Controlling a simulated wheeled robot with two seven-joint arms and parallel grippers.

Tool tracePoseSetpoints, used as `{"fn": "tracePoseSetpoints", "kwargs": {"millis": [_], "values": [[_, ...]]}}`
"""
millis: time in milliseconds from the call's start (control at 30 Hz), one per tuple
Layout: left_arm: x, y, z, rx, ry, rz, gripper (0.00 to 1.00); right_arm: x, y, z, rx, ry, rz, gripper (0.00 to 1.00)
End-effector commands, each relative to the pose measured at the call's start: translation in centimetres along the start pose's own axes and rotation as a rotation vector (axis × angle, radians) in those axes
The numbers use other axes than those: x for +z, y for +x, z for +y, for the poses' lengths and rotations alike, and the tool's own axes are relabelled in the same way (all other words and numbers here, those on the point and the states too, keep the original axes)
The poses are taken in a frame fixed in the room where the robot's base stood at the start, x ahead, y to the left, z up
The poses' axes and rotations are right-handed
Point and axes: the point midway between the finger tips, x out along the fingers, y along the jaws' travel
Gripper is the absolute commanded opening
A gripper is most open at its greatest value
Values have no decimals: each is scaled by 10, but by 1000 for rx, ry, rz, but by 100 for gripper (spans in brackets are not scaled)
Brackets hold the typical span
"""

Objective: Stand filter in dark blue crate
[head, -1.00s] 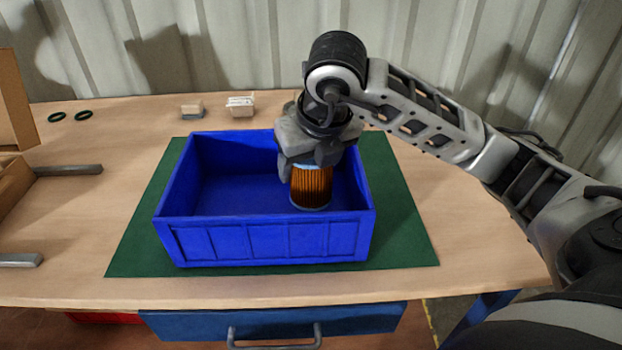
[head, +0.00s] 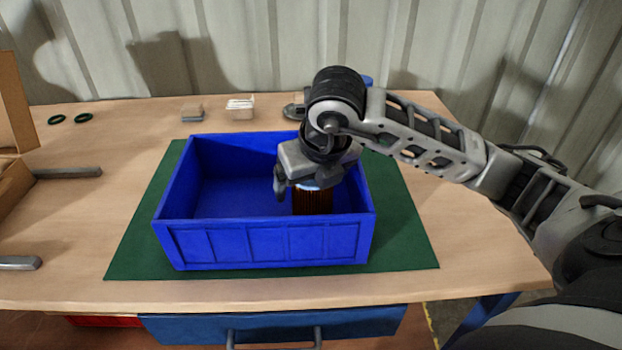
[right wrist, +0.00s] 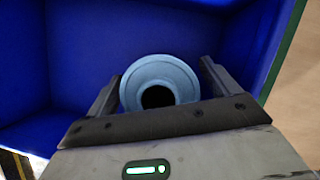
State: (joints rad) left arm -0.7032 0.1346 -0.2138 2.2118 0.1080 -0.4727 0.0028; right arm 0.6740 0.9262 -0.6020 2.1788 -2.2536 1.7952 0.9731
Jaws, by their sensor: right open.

★ ★ ★

- _WHAT THE TASK ASKS_
Repeat the material verbatim. Do not carry over any picture.

- _COMPLETE RESPONSE_
Controlling a simulated wheeled robot with two seven-joint arms and parallel grippers.

Tool tracePoseSetpoints, used as `{"fn": "tracePoseSetpoints", "kwargs": {"millis": [_], "values": [[_, ...]]}}`
"""
millis: time in milliseconds from the call's start (control at 30 Hz), one per tuple
Layout: left_arm: x, y, z, rx, ry, rz, gripper (0.00 to 1.00); right_arm: x, y, z, rx, ry, rz, gripper (0.00 to 1.00)
End-effector commands, each relative to the pose measured at the call's start: translation in centimetres along the start pose's own axes and rotation as a rotation vector (axis × angle, radians) in those axes
The numbers use other axes than those: x for +z, y for +x, z for +y, for the poses' lengths and rotations alike, and the tool's own axes are relabelled in the same way (all other words and numbers here, those on the point and the states too, keep the original axes)
The poses are taken in a frame fixed in the room where the robot's base stood at the start, x ahead, y to the left, z up
The poses' axes and rotations are right-handed
Point and axes: the point midway between the finger tips, x out along the fingers, y along the jaws' travel
Gripper is the absolute commanded opening
A gripper is most open at its greatest value
Values have no decimals: each is scaled by 10, but by 1000 for rx, ry, rz, but by 100 for gripper (spans in brackets are not scaled)
Brackets hold the typical span
"""

Objective: Stand filter in dark blue crate
[head, -1.00s] 
[head, +0.00s] 
[right wrist, +0.00s] 
State: (joints rad) left arm -0.7032 0.1346 -0.2138 2.2118 0.1080 -0.4727 0.0028; right arm 0.6740 0.9262 -0.6020 2.1788 -2.2536 1.7952 0.9731
Jaws, by their sensor: right open.

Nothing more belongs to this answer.